What needs to be done: Locate the string "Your" in the listing below. Copy every line where it is found.

Records
[Begin]
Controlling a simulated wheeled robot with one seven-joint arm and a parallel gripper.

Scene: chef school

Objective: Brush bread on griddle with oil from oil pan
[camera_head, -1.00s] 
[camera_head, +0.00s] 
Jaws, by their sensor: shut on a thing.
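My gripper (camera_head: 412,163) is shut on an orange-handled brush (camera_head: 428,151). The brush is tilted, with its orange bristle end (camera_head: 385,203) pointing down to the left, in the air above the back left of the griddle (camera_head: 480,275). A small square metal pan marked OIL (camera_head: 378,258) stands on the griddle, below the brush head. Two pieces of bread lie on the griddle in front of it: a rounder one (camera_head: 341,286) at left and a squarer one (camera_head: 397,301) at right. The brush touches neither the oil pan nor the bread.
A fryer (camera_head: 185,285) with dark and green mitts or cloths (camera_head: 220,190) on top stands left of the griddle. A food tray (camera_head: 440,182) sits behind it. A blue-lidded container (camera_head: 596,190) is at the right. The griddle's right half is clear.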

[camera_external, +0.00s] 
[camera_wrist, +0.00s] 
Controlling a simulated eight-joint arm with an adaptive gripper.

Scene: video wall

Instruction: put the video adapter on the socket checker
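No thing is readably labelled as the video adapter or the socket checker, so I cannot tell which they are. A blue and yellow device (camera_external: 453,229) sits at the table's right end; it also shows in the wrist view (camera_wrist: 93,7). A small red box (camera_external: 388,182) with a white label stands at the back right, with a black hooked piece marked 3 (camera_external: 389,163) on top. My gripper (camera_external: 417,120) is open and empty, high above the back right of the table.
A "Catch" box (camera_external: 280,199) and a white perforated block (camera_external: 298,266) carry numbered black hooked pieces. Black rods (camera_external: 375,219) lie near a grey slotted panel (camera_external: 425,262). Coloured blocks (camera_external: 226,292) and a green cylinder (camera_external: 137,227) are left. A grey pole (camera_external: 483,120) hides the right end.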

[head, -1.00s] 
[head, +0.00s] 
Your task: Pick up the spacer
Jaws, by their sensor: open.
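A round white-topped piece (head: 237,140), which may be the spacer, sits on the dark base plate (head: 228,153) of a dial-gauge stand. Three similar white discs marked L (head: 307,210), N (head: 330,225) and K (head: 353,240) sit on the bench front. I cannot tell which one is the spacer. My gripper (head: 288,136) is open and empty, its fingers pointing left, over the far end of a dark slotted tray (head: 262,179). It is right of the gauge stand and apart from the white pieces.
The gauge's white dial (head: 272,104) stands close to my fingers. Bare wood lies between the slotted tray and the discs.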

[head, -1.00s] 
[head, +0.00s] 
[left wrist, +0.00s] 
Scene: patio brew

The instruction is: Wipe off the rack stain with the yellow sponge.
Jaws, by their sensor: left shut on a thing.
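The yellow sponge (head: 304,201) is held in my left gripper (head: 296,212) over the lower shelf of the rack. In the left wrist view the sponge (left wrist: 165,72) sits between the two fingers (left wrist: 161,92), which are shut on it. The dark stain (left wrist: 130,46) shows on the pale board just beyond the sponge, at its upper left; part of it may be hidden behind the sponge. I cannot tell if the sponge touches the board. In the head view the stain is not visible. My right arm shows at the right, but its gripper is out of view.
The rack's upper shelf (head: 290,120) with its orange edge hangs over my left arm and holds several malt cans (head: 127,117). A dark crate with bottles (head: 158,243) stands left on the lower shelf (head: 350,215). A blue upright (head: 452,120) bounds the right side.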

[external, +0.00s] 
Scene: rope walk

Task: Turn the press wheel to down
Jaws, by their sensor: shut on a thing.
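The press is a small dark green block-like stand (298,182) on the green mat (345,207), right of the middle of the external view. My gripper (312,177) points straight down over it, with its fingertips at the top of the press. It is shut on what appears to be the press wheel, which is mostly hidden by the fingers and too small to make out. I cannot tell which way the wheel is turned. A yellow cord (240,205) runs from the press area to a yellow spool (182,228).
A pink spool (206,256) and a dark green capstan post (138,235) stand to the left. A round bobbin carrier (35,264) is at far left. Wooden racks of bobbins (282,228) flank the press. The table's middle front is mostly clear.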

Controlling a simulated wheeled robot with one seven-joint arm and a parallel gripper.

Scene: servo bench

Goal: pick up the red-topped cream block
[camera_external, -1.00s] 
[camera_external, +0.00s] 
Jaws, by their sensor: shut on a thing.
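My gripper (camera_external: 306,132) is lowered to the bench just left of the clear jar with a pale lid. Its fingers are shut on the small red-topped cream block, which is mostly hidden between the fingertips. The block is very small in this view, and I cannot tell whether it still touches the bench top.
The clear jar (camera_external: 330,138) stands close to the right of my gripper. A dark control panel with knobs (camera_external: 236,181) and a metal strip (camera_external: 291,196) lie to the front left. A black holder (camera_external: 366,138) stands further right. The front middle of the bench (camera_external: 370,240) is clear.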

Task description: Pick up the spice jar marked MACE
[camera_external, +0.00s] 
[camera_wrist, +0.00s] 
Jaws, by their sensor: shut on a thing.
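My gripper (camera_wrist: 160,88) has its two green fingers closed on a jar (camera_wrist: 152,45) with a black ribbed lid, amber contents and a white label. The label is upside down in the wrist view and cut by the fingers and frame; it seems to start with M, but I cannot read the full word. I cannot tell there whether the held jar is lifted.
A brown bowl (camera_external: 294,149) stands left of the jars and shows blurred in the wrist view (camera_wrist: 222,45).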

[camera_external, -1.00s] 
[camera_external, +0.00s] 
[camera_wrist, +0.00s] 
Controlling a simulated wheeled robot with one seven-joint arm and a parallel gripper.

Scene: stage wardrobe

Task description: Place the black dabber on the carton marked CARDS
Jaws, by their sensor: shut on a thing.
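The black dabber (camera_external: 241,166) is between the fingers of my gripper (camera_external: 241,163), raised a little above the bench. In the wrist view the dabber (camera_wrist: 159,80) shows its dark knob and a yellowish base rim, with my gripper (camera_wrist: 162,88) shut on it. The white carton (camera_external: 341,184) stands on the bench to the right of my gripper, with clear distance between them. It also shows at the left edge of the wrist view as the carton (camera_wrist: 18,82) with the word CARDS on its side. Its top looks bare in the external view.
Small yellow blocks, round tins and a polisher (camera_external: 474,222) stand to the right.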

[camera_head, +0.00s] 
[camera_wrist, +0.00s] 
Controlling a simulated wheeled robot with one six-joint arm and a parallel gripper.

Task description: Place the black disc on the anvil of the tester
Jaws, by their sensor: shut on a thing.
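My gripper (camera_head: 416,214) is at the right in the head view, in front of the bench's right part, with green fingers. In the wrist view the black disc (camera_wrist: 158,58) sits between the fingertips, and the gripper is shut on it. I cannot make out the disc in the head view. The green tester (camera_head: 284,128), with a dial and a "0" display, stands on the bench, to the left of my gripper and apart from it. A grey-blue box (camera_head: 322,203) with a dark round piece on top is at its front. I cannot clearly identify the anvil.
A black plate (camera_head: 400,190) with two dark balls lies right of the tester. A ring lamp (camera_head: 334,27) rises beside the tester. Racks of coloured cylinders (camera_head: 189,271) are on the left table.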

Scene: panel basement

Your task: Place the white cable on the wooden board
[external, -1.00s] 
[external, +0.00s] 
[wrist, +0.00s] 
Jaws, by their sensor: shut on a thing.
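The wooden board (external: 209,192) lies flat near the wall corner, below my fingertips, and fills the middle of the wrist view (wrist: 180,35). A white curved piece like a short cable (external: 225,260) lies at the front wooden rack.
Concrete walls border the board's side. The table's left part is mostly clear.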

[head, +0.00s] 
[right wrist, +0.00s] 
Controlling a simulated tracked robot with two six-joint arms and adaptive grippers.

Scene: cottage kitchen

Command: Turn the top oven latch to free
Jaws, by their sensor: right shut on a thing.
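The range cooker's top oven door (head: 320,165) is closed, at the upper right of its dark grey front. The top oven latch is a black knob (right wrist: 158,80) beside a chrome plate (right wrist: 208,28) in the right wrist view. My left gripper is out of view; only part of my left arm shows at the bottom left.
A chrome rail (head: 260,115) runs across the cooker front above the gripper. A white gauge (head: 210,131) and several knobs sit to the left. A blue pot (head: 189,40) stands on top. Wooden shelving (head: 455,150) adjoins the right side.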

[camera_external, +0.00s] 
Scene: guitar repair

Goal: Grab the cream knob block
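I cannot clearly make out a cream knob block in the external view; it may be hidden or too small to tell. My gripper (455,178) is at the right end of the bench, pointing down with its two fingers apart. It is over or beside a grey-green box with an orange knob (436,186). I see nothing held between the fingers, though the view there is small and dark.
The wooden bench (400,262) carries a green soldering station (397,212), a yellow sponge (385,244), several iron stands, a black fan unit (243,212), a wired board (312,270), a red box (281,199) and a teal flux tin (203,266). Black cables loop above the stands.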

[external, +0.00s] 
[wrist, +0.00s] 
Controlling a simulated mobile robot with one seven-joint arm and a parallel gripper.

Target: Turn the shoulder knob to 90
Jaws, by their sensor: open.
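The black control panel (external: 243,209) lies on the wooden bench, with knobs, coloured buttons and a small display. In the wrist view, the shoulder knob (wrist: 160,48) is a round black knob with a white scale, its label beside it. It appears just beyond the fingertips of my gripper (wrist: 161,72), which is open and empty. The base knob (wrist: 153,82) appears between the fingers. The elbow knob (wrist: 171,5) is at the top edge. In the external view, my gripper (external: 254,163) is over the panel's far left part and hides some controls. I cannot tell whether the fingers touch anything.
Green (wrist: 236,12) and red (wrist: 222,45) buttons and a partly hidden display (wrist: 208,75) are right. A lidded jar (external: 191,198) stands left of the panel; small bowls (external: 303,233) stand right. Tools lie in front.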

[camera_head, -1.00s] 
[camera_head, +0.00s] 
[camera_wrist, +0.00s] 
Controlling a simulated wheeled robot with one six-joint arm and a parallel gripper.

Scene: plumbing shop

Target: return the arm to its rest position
[End]
Result of this task:
Your task: Pick up the spacer
Your task: Place the white cable on the wooden board

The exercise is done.